++++ Records shown

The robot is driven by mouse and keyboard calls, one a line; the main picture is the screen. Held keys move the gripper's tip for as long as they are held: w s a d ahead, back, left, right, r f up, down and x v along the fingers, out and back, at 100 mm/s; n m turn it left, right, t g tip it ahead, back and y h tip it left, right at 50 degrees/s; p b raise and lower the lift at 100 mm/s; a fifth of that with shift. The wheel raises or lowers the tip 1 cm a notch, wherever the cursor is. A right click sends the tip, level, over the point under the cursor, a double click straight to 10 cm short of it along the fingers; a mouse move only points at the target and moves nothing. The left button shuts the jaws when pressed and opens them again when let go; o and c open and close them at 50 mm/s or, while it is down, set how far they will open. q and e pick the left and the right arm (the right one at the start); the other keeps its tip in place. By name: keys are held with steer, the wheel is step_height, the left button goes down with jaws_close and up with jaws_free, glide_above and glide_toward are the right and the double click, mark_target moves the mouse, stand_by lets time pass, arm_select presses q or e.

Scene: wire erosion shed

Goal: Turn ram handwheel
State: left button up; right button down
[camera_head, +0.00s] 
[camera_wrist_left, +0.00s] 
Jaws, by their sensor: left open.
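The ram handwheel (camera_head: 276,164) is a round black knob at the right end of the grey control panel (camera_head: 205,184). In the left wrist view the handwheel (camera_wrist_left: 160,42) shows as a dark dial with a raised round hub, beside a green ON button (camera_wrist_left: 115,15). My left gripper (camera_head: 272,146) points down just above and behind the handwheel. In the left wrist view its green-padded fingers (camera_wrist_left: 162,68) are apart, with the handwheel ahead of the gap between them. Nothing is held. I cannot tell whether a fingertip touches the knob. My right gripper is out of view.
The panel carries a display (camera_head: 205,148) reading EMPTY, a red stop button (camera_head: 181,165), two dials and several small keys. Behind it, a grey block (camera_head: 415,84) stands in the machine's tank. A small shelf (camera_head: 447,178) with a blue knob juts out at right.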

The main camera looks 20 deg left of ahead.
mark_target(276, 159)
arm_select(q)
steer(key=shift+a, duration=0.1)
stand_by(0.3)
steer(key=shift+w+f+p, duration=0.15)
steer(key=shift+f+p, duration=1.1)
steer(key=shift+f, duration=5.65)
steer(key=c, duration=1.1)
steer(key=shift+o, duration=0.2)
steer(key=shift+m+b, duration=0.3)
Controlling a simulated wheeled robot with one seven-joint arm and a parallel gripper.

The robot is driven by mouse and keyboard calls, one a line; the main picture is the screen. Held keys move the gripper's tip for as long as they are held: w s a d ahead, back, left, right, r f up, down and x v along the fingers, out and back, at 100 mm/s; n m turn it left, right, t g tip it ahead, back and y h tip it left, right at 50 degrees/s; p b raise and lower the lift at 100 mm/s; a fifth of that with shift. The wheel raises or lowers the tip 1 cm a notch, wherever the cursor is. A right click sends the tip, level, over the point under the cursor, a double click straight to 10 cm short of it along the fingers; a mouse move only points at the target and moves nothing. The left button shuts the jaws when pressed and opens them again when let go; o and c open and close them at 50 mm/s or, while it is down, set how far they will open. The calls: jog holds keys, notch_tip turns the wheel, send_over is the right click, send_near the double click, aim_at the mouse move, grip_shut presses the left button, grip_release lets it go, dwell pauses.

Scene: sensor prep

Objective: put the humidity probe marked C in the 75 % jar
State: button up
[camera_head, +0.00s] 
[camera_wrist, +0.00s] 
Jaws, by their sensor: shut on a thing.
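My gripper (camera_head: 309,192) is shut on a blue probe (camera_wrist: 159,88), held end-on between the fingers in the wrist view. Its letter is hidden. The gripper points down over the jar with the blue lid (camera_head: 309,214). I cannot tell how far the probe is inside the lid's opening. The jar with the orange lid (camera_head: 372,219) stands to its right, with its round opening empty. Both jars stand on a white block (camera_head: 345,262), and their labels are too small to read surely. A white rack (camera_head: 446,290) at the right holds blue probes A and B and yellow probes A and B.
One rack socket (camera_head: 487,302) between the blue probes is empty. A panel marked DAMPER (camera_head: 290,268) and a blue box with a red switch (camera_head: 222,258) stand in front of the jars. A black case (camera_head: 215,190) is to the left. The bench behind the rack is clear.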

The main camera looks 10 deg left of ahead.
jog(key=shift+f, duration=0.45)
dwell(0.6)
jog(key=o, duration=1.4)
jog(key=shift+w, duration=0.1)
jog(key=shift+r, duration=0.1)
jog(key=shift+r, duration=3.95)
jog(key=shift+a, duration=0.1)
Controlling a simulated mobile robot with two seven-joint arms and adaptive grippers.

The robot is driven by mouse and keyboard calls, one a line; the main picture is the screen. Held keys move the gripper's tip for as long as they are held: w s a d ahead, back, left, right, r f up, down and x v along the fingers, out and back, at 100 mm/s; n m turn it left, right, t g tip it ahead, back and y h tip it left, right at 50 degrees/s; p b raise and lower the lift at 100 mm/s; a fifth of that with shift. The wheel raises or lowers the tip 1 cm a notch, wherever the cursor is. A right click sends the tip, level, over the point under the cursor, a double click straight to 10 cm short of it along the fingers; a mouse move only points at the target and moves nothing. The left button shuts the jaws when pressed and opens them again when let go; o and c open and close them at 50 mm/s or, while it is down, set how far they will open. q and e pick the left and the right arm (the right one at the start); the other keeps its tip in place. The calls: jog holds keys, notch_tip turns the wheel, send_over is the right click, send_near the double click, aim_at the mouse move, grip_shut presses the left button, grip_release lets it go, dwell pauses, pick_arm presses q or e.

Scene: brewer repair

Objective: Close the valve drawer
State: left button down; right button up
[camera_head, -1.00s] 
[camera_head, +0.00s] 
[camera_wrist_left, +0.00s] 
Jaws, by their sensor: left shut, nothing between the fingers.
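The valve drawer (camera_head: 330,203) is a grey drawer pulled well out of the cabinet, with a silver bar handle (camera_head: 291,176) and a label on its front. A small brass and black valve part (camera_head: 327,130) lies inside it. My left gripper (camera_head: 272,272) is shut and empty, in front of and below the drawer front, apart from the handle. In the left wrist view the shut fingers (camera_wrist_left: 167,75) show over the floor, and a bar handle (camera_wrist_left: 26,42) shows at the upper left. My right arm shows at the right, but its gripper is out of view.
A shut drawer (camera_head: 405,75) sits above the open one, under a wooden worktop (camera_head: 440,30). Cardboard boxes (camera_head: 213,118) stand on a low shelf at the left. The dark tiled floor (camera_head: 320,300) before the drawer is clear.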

++++++++

What you have to do: Copy all lines of the listing above that contain the string "State".

Written solution:
State: left button up; right button down
State: button up
State: left button down; right button up

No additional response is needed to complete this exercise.